** WHAT YOU SHOULD DO **
Scan the records for the word "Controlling". Copy each line that includes it.

** SUPPLIED INFORMATION **
***

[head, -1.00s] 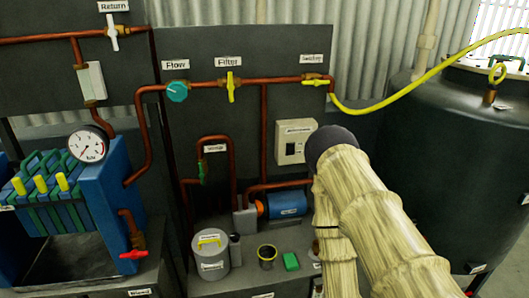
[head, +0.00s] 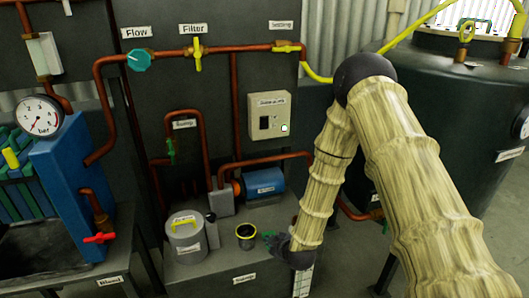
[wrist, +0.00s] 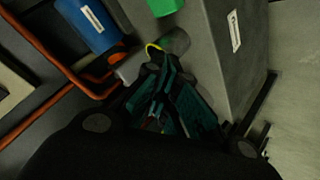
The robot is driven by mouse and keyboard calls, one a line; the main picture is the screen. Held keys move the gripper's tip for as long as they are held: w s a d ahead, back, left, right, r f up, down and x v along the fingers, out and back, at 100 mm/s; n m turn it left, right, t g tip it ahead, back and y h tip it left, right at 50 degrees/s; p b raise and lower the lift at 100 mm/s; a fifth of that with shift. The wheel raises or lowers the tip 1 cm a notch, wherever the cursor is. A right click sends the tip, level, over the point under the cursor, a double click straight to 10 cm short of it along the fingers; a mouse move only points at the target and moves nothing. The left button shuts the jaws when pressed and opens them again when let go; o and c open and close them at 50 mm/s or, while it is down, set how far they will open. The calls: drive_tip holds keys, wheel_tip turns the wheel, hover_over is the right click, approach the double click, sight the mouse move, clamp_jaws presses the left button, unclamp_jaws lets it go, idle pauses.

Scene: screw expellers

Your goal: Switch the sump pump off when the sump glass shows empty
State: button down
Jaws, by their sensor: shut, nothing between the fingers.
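The sump pump (head: 262,184) is a blue motor with an orange end, on the grey bench top; it also shows in the wrist view (wrist: 90,24). A beige switch box (head: 269,116) hangs on the dark panel above it, with a black switch and a pale green lamp. A white strip with marks (head: 302,281) is at the bench's front right, partly hidden by my arm; I cannot read a level on it. My gripper (head: 270,238) is low at the bench edge, beside the black cup and apart from the switch box. Its teal fingers (wrist: 158,58) are shut and empty.
A yellow-rimmed black cup (head: 246,236) and a grey lidded canister (head: 186,237) stand on the bench. A green block (wrist: 165,6) lies near the gripper. Copper pipes (head: 206,143) run above. A dark tank (head: 450,125) stands at right.

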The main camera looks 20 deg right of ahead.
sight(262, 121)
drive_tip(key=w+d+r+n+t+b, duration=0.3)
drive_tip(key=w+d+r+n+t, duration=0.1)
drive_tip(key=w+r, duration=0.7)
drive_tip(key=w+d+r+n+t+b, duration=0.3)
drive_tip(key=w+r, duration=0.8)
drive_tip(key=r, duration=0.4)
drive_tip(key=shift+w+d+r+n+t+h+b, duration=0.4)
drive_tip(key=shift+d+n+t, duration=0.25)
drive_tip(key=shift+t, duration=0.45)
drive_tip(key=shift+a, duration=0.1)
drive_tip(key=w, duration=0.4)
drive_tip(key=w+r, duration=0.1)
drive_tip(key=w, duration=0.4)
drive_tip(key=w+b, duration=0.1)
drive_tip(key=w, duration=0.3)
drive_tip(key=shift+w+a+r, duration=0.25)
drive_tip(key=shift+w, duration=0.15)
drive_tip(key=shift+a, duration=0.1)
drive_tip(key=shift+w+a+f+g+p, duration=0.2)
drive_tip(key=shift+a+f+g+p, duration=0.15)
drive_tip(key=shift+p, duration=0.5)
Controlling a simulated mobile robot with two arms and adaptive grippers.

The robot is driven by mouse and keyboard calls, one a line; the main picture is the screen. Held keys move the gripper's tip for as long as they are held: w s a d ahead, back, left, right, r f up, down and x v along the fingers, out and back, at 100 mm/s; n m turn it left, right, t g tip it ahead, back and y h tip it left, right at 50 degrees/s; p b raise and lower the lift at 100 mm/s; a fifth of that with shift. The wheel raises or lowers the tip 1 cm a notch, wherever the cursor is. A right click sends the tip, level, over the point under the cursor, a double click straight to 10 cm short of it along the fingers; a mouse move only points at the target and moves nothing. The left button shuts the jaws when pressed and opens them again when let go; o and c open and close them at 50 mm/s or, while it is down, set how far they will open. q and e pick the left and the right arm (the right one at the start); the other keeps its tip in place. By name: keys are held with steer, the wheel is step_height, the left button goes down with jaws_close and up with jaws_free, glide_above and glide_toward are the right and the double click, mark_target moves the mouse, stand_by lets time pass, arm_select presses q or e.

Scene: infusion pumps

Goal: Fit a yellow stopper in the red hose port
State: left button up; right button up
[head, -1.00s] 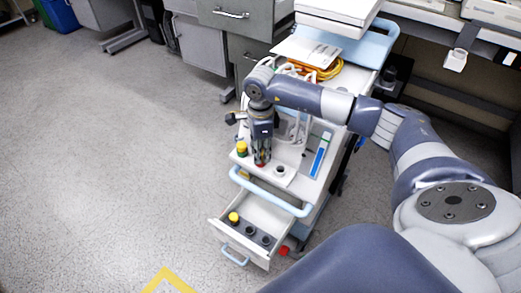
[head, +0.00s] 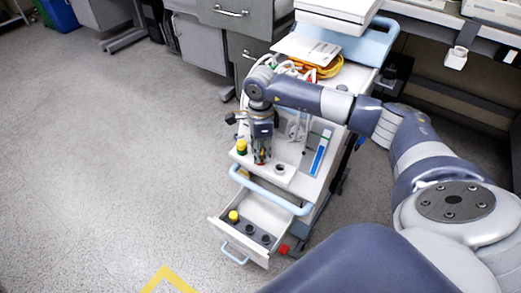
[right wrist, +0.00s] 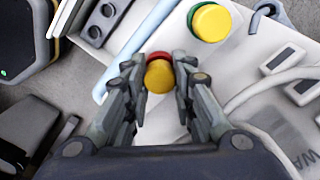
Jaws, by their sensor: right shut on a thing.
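The right gripper (head: 262,157) points down over the cart top in the head view. In the right wrist view its fingers (right wrist: 159,88) are shut on a yellow stopper (right wrist: 158,77). The red hose port (right wrist: 159,57) shows as a red rim just behind the stopper, partly hidden by it; a bit of red also shows under the fingertips in the head view (head: 260,163). I cannot tell whether the stopper sits in the port or above it. A green port with a yellow top (head: 241,146) stands to the left, and it shows in the wrist view (right wrist: 211,22). The left gripper is not in view.
An open drawer (head: 213,222) below holds another yellow stopper (head: 233,216) and dark round pieces (head: 249,230). A white holed block (head: 280,171) is right of the gripper. A light-blue handle (head: 268,190) crosses the cart's front. Open floor lies left.

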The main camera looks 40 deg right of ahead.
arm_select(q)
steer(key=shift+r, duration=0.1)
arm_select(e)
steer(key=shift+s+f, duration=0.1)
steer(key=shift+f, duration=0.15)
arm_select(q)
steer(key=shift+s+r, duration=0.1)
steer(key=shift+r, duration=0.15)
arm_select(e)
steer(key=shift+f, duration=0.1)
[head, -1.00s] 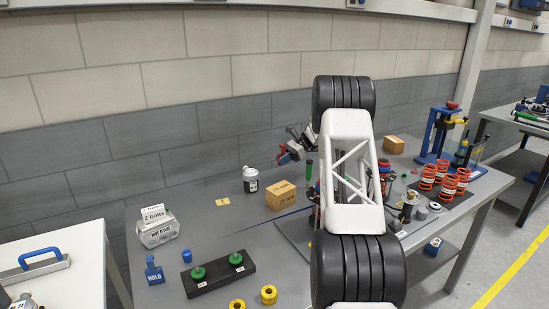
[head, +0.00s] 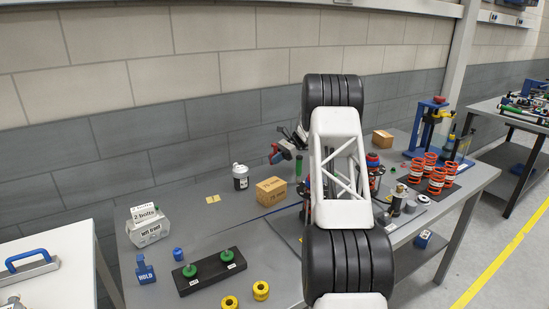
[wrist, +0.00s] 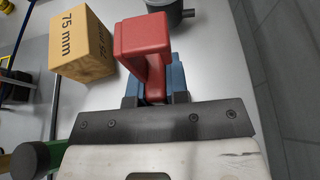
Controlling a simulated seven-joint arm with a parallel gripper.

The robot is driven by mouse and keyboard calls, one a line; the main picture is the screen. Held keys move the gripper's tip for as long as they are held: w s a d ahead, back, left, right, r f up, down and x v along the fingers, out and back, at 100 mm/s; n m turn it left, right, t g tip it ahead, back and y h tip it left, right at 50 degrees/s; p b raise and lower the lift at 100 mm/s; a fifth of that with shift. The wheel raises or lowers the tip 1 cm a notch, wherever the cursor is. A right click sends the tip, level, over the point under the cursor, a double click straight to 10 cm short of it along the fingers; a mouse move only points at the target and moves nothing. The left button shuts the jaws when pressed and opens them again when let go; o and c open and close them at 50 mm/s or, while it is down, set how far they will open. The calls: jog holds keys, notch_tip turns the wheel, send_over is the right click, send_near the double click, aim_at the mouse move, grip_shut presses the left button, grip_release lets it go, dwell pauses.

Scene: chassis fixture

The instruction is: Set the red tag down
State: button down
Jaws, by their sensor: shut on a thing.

***

** OUTPUT OF THE TASK **
Controlling a simulated mobile robot with two arms and adaptive grippers.
Controlling a simulated seven-joint arm with a parallel gripper.

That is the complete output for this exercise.